## BEGIN DATASET EXTRACT
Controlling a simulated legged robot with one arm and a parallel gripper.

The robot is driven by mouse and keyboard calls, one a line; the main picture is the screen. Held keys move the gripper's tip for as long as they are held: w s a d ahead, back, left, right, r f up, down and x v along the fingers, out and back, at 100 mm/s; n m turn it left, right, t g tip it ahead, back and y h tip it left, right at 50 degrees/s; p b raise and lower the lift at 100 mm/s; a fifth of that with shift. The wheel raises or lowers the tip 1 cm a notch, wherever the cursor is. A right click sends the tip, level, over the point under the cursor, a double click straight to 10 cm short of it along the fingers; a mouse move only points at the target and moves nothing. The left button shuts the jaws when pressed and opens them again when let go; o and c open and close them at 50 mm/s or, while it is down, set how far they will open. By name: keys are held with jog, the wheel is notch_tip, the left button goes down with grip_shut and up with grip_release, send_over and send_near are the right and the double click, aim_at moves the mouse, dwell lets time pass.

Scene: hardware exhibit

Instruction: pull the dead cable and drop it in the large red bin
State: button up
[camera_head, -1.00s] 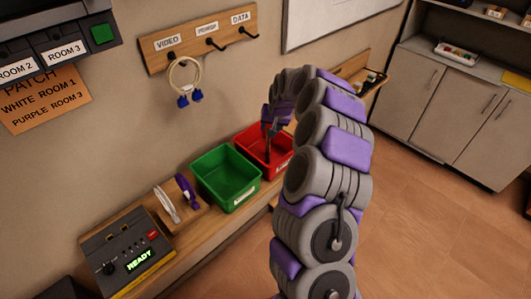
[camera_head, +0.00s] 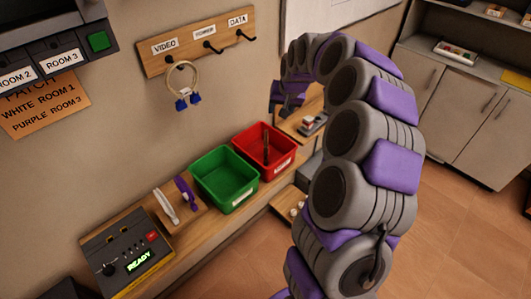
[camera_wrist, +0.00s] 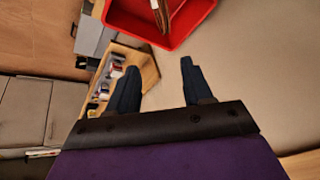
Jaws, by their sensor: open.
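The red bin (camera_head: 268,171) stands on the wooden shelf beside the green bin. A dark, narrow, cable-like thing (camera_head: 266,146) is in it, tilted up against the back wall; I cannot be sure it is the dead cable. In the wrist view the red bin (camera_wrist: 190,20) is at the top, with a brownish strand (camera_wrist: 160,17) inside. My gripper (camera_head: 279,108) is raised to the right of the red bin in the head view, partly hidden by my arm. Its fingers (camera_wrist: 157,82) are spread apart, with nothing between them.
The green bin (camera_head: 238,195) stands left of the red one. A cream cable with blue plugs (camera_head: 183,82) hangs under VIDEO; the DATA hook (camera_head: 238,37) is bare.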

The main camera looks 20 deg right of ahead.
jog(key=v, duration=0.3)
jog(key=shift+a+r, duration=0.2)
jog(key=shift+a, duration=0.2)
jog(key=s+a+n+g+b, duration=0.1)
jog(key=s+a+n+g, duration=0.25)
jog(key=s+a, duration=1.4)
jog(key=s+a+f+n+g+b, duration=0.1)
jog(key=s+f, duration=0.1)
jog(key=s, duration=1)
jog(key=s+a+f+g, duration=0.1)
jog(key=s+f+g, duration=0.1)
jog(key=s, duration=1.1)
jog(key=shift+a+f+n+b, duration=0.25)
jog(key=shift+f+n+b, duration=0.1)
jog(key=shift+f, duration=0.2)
## END DATASET EXTRACT
In your copy of the listing above, reproduce each line exactly and omit all pictures.

• _WRITTEN RESPONSE_
Controlling a simulated legged robot with one arm and a parallel gripper.

The robot is driven by mouse and keyboard calls, one a line; the main picture is the screen. Held keys move the gripper's tip for as long as they are held: w s a d ahead, back, left, right, r f up, down and x v along the fingers, out and back, at 100 mm/s; n m turn it left, right, t g tip it ahead, back and y h tip it left, right at 50 degrees/s; p b raise and lower the lift at 100 mm/s; a fifth of that with shift. The wheel raises or lowers the tip 1 cm a notch, wherever the cursor is. A right click sends the tip, level, over the point under the cursor, a double click straight to 10 cm short of it along the fingers; a mouse move only points at the target and moves nothing. The left button shuts the jaws when pressed and opens them again when let go; o and c open and close them at 50 mm/s or, while it is down, set how far they will open. By name: keys are held with jog, the wheel is notch_tip, the left button goes down with grip_shut and up with grip_release, send_over and send_near are the right and the double click, aim_at moves the mouse, dwell lets time pass.

Scene: hardware exhibit

Instruction: pull the dead cable and drop it in the large red bin
State: button up
[camera_head, -1.00s] 
[camera_head, +0.00s] 
[camera_wrist, +0.00s] 
Jaws, by their sensor: open.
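The red bin (camera_head: 268,171) stands on the wooden shelf beside the green bin. A dark, narrow, cable-like thing (camera_head: 266,146) is in it, tilted up against the back wall; I cannot be sure it is the dead cable. In the wrist view the red bin (camera_wrist: 190,20) is at the top, with a brownish strand (camera_wrist: 160,17) inside. My gripper (camera_head: 279,108) is raised to the right of the red bin in the head view, partly hidden by my arm. Its fingers (camera_wrist: 157,82) are spread apart, with nothing between them.
The green bin (camera_head: 238,195) stands left of the red one. A cream cable with blue plugs (camera_head: 183,82) hangs under VIDEO; the DATA hook (camera_head: 238,37) is bare.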

The main camera looks 20 deg right of ahead.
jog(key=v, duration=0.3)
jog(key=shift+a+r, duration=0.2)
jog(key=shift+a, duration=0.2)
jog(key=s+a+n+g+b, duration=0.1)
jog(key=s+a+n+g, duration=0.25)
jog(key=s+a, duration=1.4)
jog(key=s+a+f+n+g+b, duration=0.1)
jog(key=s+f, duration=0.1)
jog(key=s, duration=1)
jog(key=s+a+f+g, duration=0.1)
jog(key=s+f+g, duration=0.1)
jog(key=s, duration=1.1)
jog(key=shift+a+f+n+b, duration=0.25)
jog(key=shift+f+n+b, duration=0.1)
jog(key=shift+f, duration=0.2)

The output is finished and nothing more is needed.